Le premier concerné avance trois hypothèses pour expliquer son lynchage. Un : la jalousie. Deux : la prolophobie. Trois : l’ère victimaire. Examinons-les. Péché irrémissible, « j’ai fait 4 millions de spectateurs vivants. Un record inégalé. Personne d’autre n’a rempli le stade de France », me chapitre Bigard avec sa gouaille habituelle. Sa « femme [actrice] belle comme un ange », qu’il expose comme une œuvre d’art, leurs jumeaux, tout serait prétexte à agacer les envieux.

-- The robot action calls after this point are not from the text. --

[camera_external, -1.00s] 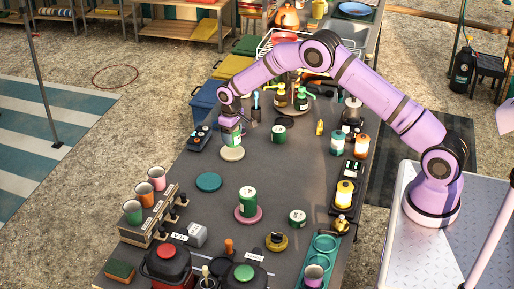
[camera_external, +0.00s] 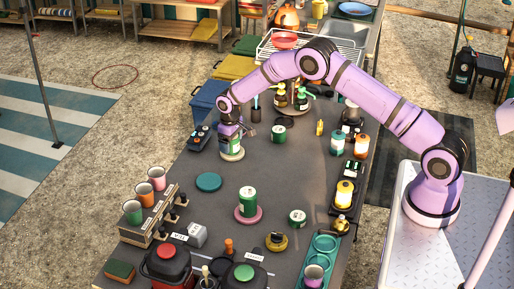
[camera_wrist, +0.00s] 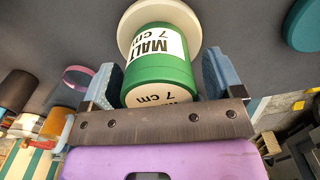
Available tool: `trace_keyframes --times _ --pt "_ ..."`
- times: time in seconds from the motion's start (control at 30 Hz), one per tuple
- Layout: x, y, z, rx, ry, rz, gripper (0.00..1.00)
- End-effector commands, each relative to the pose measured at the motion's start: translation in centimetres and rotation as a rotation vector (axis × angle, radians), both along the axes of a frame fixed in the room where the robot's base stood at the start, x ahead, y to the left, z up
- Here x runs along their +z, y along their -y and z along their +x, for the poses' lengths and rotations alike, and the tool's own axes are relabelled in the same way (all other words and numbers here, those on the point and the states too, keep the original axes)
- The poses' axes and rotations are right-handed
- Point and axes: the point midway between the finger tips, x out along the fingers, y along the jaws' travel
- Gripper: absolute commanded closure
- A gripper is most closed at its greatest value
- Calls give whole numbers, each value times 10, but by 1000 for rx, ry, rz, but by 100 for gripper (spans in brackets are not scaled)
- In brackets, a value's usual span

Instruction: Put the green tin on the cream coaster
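The green tin (camera_wrist: 160,70) has a white label reading "MALT 7 cm". It stands upright on the cream coaster (camera_wrist: 127,35); both also show in the external view, tin (camera_external: 232,146) and coaster (camera_external: 232,157). The coaster's rim shows around the tin's far end in the wrist view. My gripper (camera_wrist: 162,75) is around the tin, one finger on each side. A thin gap shows between the right-hand finger and the tin, so the fingers look slightly open. My gripper (camera_external: 230,133) hides the tin's top in the external view.
Another green tin (camera_external: 248,200) stands on a pink coaster (camera_external: 247,219). Smaller green tins stand right of my gripper (camera_external: 278,133) and at front right (camera_external: 297,218). A teal coaster (camera_external: 208,182) lies empty in front. A black tray (camera_external: 200,138) is close on the left.

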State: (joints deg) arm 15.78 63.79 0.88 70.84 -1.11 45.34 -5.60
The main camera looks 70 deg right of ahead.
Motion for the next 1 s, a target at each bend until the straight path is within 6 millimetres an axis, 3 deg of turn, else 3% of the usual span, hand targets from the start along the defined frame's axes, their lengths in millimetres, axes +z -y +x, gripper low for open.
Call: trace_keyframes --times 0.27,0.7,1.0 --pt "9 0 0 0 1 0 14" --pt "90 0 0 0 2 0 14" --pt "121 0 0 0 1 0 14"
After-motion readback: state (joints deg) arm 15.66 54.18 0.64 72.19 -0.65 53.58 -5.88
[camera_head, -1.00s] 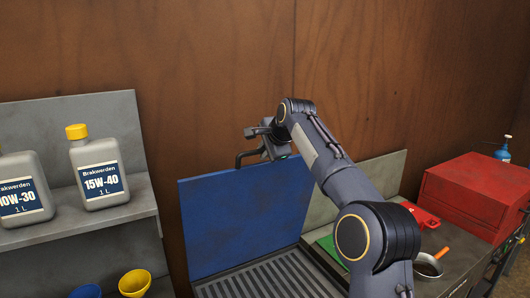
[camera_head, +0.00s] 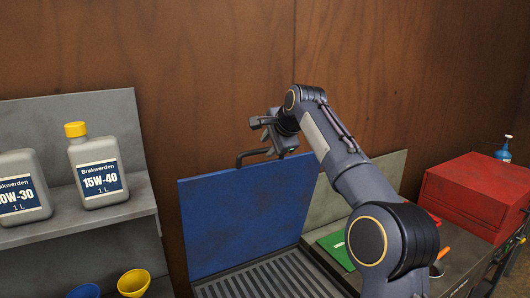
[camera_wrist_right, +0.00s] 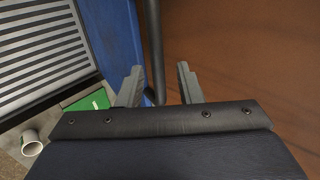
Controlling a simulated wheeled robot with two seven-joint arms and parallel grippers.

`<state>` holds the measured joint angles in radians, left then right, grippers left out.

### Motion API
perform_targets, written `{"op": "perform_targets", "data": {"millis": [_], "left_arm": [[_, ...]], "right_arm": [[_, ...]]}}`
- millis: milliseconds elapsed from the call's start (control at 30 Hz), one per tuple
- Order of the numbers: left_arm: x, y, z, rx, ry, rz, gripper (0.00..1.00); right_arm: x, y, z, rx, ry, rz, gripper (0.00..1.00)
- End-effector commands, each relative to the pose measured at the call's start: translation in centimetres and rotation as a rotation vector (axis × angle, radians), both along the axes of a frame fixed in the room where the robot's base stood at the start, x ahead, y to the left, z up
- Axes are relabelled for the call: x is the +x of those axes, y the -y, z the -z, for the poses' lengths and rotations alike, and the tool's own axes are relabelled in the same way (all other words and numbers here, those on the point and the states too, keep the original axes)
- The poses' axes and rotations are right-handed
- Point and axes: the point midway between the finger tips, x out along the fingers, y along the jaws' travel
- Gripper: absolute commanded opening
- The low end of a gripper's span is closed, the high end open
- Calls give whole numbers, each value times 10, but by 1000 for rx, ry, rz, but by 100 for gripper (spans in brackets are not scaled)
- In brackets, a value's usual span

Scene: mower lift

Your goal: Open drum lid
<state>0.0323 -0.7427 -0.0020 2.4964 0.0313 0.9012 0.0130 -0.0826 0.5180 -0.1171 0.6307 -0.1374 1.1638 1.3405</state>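The blue lid (camera_head: 240,220) stands upright, swung up at the back of a grey slatted grate (camera_head: 265,280). Its dark bar handle (camera_head: 243,156) sticks up from the top edge. My right gripper (camera_head: 261,124) is just above and behind the handle, near the wood wall. In the right wrist view the two fingers (camera_wrist_right: 160,78) are spread apart, with the handle bar (camera_wrist_right: 154,45) showing in the gap between them. I see no grip on it. The lid's blue face (camera_wrist_right: 118,35) is at the left there. My left gripper is out of view.
A grey shelf (camera_head: 70,222) at left holds oil bottles (camera_head: 98,172), with yellow (camera_head: 133,283) and blue funnels below. A red toolbox (camera_head: 475,190) and a green item (camera_head: 338,245) are at right. A brown wall (camera_head: 200,60) stands close behind.

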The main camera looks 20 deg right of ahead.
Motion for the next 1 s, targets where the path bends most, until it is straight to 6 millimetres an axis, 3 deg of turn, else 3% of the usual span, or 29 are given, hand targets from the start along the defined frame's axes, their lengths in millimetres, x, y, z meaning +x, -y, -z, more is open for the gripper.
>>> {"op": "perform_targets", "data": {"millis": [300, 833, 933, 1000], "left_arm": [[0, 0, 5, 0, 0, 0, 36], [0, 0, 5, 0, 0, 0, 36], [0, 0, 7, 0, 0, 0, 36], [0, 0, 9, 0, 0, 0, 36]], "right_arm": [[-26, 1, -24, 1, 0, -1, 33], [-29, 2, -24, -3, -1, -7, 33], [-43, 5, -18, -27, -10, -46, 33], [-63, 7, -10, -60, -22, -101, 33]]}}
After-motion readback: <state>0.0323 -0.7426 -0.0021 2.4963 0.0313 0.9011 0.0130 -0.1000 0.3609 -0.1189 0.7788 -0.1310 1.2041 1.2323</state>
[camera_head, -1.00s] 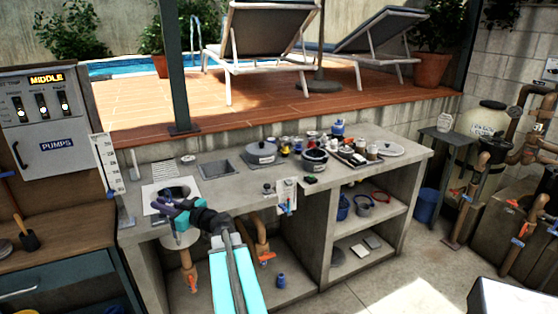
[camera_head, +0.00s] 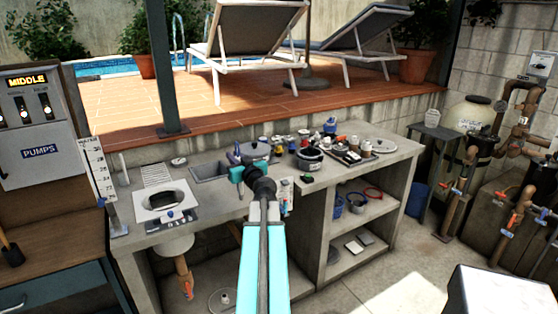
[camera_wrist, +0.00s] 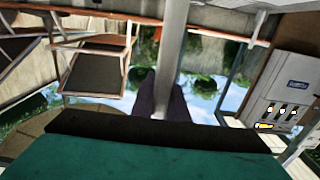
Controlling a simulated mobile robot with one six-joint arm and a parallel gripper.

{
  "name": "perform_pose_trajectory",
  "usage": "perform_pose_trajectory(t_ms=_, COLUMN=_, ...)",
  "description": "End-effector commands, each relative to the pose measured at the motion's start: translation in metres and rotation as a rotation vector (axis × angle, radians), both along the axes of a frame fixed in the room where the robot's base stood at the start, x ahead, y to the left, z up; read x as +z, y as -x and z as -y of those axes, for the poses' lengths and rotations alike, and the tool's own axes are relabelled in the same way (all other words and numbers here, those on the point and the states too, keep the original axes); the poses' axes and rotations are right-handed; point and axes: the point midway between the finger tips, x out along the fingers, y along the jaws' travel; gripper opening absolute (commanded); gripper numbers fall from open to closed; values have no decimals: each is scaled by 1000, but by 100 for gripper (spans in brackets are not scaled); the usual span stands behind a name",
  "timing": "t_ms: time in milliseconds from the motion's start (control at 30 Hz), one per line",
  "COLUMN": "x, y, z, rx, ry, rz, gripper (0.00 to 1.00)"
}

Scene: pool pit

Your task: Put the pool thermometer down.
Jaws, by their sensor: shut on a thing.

Quid du deuxième grief adressé à Bigard, sa beauferie assumée ? « Blanche Gardin dit à peu près la même chose que moi, mais c’est la chouchoute des élites et de Canal +. Moi, on m’accuse de friser le populisme et de faire rire les gens avec “bite-poil-couilles”. » C’est oublier tout un pan du répertoire bigardien qui, tel le sketch « La Chauve-Souris », s’amuse des absurdités de l’existence sans la moindre allusion salace. Sur le plateau d’Hanouna, la chroniqueuse Géraldine Maillet a fort justement dénoncé le sort peu enviable réservé aux vieux mâles blancs. On ne leur laisse rien passer. L’affaire de la déchirure rappelle ainsi le cas Patrick Sébastien, auquel il fut jadis reproché d’avoir chanté Casser du noir, grimé en Jean-Marie Le Pen. C’était en 1995, dans l’émission « Osons » dont le décor représentait une braguette géante. Trop gaulois pour être honnête, Sébastien fut prestement débarqué de TF1 à la grande joie de ses détracteurs, dont un certain Dieudonné. La même confusion entre le personnage et son interprète prévaut désormais pour « Le Lâcher de salopes », que Bigard a coécrit avec Laurent Baffie, « un sketch évidemment dirigé contre les hommes puisqu’il montre la pitoyabilité du chasseur quand on remplace le gibier par le beau sexe ».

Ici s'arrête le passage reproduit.